#### DATA RECORDS

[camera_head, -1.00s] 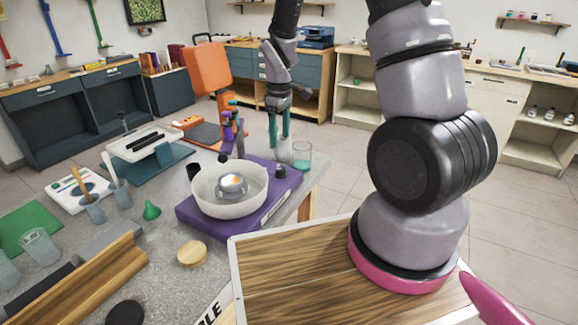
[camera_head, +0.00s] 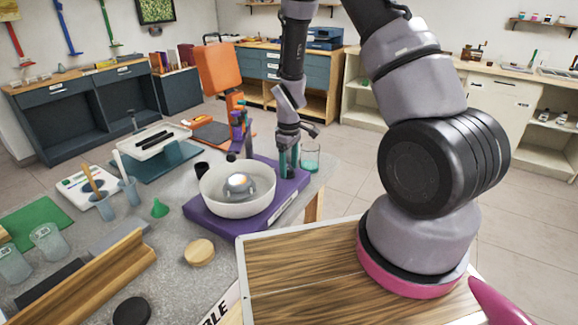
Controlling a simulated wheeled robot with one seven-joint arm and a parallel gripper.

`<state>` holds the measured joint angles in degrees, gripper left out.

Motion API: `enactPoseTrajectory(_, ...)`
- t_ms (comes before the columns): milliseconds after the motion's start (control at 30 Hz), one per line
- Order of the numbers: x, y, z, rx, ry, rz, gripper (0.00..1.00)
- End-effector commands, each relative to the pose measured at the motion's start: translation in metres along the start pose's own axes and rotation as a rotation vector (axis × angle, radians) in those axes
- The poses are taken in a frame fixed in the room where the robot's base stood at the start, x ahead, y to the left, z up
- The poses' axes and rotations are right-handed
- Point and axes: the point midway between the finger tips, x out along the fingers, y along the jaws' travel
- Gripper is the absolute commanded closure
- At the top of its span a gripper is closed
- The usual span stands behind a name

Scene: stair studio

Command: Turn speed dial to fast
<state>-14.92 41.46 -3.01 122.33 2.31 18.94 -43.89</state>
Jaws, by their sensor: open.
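A purple machine base (camera_head: 210,222) stands on the grey table, with a white round bowl (camera_head: 232,205) and a shiny metal dome (camera_head: 239,185) inside it. The speed dial, a dark knob at the base's back right corner, is now hidden by my gripper. My gripper (camera_head: 289,164) points down with its teal fingers apart, at that corner. I cannot tell whether the fingers touch the dial or stand around it. The dial's setting and any speed marks cannot be read.
A teal glass (camera_head: 310,158) stands just right of my gripper, close to it. An orange upright device (camera_head: 222,70) is behind the bowl. A round wooden disc (camera_head: 199,252) and a green funnel (camera_head: 159,208) lie in front and left on the table.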

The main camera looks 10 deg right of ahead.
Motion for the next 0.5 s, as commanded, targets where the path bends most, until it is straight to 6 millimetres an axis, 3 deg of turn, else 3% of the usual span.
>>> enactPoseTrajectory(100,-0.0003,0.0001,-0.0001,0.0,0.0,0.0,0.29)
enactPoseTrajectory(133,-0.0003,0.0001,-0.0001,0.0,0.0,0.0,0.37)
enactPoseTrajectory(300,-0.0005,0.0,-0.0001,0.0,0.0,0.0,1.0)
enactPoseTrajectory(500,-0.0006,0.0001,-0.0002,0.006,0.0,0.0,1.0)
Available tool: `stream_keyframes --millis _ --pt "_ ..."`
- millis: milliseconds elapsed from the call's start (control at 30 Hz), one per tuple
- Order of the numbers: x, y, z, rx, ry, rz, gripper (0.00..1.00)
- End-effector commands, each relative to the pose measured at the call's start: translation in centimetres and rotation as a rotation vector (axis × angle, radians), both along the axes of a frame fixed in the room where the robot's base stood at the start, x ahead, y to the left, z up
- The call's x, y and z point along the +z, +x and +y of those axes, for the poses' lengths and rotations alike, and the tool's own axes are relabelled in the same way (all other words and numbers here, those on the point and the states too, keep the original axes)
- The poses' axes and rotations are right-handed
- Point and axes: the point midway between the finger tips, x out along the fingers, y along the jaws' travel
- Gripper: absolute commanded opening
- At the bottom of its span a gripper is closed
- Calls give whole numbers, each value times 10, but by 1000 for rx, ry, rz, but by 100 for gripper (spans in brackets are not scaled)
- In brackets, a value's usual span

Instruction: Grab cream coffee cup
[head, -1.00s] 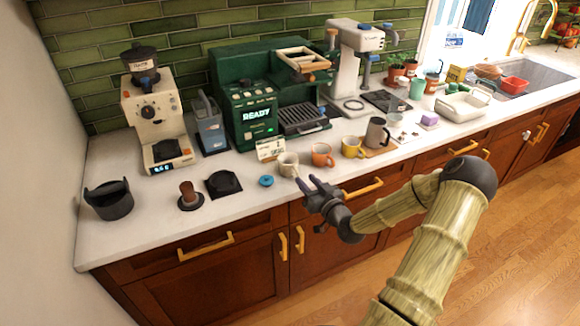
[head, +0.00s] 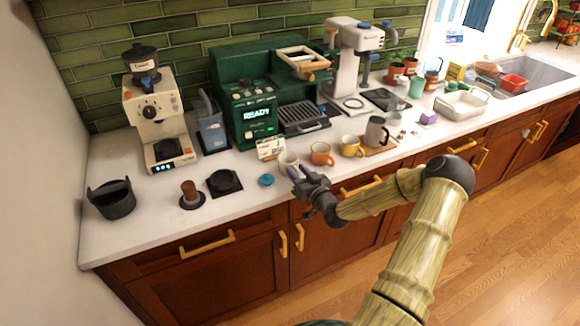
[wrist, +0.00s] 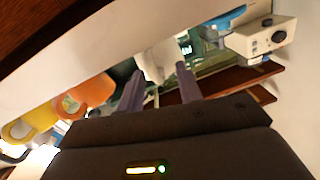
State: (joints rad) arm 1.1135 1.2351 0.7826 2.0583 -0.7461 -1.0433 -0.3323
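The cream coffee cup (head: 288,160) stands on the counter near its front edge, left of the orange cup. My gripper (head: 297,173) is just in front of it in the head view and hides its lower part. In the wrist view my gripper (wrist: 159,74) has its two fingers apart, with the pale cream cup (wrist: 158,58) showing between and beyond the tips. The gripper is open and empty. I cannot tell whether the fingers touch the cup.
An orange cup (head: 321,154) and a yellow cup (head: 352,146) stand close on the right. A small sign (head: 269,147) and the green coffee machine (head: 243,104) are behind. Drawer handles (head: 362,186) jut out below the counter edge.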

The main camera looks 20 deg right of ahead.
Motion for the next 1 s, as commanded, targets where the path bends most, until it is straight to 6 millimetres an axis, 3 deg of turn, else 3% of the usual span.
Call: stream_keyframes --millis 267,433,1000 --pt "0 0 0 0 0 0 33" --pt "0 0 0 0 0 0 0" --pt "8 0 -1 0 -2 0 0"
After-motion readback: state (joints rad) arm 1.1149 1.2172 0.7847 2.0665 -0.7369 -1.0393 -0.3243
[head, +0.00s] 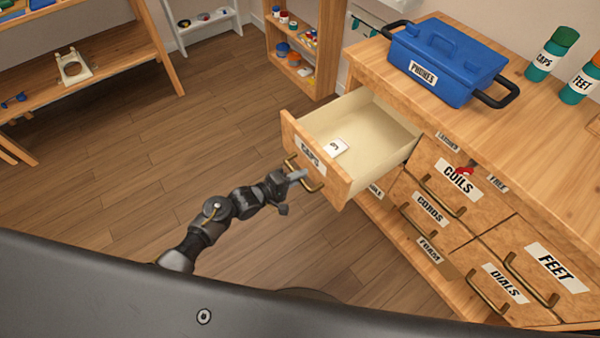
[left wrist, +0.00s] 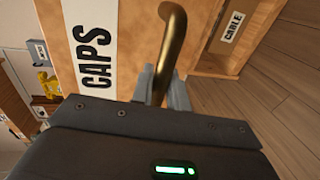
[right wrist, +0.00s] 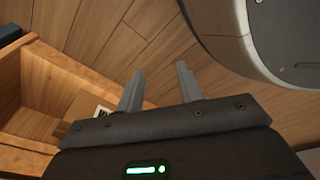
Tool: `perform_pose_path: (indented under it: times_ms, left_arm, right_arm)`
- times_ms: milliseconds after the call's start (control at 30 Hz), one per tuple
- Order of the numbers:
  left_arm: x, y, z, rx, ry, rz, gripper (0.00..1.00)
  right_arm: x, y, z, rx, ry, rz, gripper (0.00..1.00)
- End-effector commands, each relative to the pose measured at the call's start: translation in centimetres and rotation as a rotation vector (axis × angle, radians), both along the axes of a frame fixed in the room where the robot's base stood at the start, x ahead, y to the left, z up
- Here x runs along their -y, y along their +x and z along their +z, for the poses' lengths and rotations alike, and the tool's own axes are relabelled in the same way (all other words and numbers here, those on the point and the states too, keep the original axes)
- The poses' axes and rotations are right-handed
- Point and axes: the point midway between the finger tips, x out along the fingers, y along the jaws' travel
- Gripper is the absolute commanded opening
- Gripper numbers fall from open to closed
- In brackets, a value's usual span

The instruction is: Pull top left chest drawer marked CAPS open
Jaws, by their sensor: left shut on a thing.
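The CAPS drawer (head: 318,163) at the top left of the wooden chest stands pulled well out. My left gripper (head: 297,176) is at the brass handle on the drawer front. In the left wrist view its fingers are shut around the brass handle (left wrist: 168,50), beside the CAPS label (left wrist: 92,55). My right gripper (right wrist: 160,92) shows only in the right wrist view, open and empty above the wooden floor.
The chest's other drawers, such as COILS (head: 458,182), CORDS (head: 428,210), FEET (head: 545,270) and DIALS (head: 500,285), are shut. A blue PHONES box (head: 440,65) and teal jars (head: 552,55) stand on top. Open floor (head: 150,150) lies left of the drawer.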

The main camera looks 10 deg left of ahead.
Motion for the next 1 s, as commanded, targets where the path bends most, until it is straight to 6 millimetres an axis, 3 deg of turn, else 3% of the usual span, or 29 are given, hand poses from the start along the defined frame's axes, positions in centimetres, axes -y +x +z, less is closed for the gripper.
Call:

#### TASK PROMPT
Locate the string "until" in the listing above and copy every line where it occurs.

#### SOLUTION FOR THIS TASK
Motion for the next 0.5 s, as commanded, targets where the path bends most, until it is straight to 6 millimetres an axis, 3 deg of turn, else 3% of the usual span.
Motion for the next 1 s, as commanded, targets where the path bends most, until it is straight to 6 millimetres an axis, 3 deg of turn, else 3% of the usual span.
Motion for the next 1 s, as commanded, targets where the path bends most, until it is straight to 6 millimetres an axis, 3 deg of turn, else 3% of the usual span, or 29 are given, hand poses from the start along the defined frame's axes, positions in centimetres, axes -y +x +z, less is closed for the gripper.

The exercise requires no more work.